In every case, the suffering to be unleashed on the affected communities will go to benefit the rich and well connected. After signing the installation license for the Belo Monte project, President Rousseff simply said, “I think this is a victory for Brazil’s energy sector.” Yet other major industries stand to make huge gains: a significant portion of the electricity would go to power heavy industrial projects like mining and mineral smelting, which have long been among the worst culprits in destroying indigenous communities.
It is hard not to be reminded of the European thrones and creditors that were enriched on the backs of indigenous populations hundreds of years ago. When Brazil’s energy minister referred to Belo Monte’s opposition as “demoniac forces,” he brought the colonial comparison to life.
The development of the Belo Monte project and other mega-dams is not a foregone conclusion. Resistance on the Xingu continues to prosper, with organizations such as International Rivers and Amazon Watch mobilizing international support. Having seen again and again the tragedies that come of these projects, indigenous communities are more unified and better equipped than ever to oppose these projects.
The Movimento Xingu Vivo Para Sempre, a local social movement on the Xingu River that includes indigenous, non-indigenous, rural, and urban affected people has made Belo Monte its prize-fight, and has drawn broad support from non-indigenous players throughout the country.

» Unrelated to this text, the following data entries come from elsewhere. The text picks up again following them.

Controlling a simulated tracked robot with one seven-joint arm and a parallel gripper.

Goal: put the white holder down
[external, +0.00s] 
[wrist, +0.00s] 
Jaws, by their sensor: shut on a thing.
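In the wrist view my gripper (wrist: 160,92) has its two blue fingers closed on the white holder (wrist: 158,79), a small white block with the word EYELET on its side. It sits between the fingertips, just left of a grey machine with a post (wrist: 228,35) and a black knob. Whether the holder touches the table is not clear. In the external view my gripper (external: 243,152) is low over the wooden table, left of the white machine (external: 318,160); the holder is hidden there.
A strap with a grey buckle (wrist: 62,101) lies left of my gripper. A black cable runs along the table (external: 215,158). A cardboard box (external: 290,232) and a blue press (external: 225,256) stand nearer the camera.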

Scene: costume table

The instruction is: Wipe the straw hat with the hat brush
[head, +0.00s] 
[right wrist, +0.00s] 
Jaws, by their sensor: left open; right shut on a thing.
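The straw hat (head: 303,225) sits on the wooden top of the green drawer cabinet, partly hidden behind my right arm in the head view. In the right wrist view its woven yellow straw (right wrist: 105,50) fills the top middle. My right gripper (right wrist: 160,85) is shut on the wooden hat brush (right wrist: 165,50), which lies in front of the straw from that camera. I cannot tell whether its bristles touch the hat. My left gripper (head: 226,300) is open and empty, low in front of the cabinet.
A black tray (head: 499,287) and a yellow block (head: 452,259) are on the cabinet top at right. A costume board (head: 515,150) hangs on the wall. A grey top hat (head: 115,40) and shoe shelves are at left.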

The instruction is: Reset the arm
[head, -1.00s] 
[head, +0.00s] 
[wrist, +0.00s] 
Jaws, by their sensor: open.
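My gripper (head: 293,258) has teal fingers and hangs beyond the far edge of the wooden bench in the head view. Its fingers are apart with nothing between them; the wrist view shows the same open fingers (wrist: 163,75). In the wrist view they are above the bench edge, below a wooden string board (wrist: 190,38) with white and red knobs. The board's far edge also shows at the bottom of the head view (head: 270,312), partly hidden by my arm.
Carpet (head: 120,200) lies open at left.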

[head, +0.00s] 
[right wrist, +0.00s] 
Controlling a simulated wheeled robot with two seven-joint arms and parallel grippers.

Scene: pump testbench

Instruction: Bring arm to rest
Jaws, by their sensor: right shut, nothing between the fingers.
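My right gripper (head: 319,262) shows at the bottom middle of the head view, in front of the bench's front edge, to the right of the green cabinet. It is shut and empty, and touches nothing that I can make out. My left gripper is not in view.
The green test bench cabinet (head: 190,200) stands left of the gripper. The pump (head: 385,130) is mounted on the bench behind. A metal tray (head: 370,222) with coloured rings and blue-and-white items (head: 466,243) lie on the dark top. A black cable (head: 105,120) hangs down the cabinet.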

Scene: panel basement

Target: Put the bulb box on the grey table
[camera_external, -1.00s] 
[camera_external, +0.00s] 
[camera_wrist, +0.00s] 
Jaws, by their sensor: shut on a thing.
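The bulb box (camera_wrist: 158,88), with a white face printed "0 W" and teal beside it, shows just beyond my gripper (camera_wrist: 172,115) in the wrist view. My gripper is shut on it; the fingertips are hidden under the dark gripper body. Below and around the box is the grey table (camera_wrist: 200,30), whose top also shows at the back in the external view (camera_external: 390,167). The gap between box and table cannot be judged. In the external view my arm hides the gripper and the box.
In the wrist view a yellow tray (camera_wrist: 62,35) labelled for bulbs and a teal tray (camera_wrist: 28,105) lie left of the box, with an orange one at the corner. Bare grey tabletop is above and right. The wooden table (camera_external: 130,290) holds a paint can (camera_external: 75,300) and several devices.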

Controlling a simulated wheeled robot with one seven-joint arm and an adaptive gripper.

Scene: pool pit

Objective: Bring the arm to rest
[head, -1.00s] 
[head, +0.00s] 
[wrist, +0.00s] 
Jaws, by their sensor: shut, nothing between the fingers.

And while Brazilians stand up for indigenous and environmental rights, the international community is still watching to see if that government, and others around the world, are willing to forever destroy the lives of thousands simply for the enrichment of a few.
Iara Lee, a Brazilian of Korean decent, is an activist, filmmaker, and founder of the Cultures of Resistance Network, an organization that promotes global solidarity and supports peace with justice projects.